**Exercise requirements:**
Every line that contains the word "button" should be copied out.

++++++++++

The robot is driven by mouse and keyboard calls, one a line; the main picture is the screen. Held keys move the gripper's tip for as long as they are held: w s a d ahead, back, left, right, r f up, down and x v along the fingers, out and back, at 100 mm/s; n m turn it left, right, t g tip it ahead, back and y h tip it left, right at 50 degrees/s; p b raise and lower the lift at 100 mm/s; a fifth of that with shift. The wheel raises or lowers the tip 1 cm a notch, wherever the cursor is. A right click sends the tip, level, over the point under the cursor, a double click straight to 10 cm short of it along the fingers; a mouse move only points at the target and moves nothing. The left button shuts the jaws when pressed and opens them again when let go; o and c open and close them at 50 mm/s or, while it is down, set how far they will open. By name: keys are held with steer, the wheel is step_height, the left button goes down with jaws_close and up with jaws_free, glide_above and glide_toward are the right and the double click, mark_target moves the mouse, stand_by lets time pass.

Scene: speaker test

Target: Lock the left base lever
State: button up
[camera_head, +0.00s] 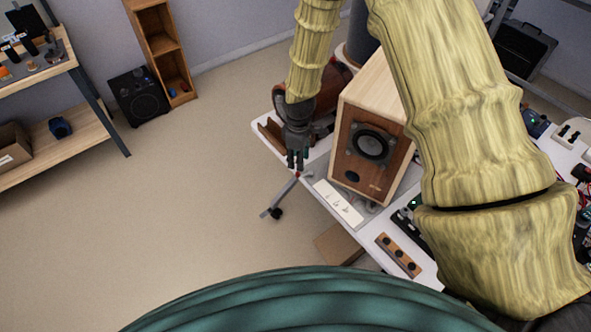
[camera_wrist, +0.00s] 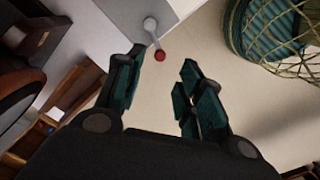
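A small lever with a red tip (camera_wrist: 160,56) and a pale round pivot (camera_wrist: 150,24) shows at the top of the wrist view. It reaches past the edge of a light grey surface. In the head view, a red spot (camera_head: 298,174) shows just below my gripper (camera_head: 297,162), at the table's left edge. My gripper also shows in the wrist view (camera_wrist: 162,88), with its dark teal fingers apart and nothing between them. The red tip lies just beyond the fingertips, nearer the left finger. I cannot tell whether a finger touches it.
A white table (camera_head: 345,228) carries a wooden speaker (camera_head: 344,150), a white switch panel (camera_head: 338,202) and a wooden block with black knobs (camera_head: 398,255). A grey bar with a black end (camera_head: 275,212) sticks out below the table edge. The floor (camera_head: 180,210) to the left is clear.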

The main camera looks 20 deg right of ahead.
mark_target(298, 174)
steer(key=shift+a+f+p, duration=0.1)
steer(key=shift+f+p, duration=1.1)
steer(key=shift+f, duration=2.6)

++++++++++

**Finished answer:**
The robot is driven by mouse and keyboard calls, one a line; the main picture is the screen. Held keys move the gripper's tip for as long as they are held: w s a d ahead, back, left, right, r f up, down and x v along the fingers, out and back, at 100 mm/s; n m turn it left, right, t g tip it ahead, back and y h tip it left, right at 50 degrees/s; p b raise and lower the lift at 100 mm/s; a fifth of that with shift. The wheel raises or lowers the tip 1 cm a notch, wherever the cursor is. A right click sends the tip, level, over the point under the cursor, a double click straight to 10 cm short of it along the fingers; a mouse move only points at the target and moves nothing. The left button shuts the jaws when pressed and opens them again when let go; o and c open and close them at 50 mm/s or, while it is down, set how far they will open. By name: keys are held with steer, the wheel is step_height, the left button goes down with jaws_close and up with jaws_free, glide_above and glide_toward are the right and the double click, mark_target moves the mouse, stand_by lets time pass.
State: button up

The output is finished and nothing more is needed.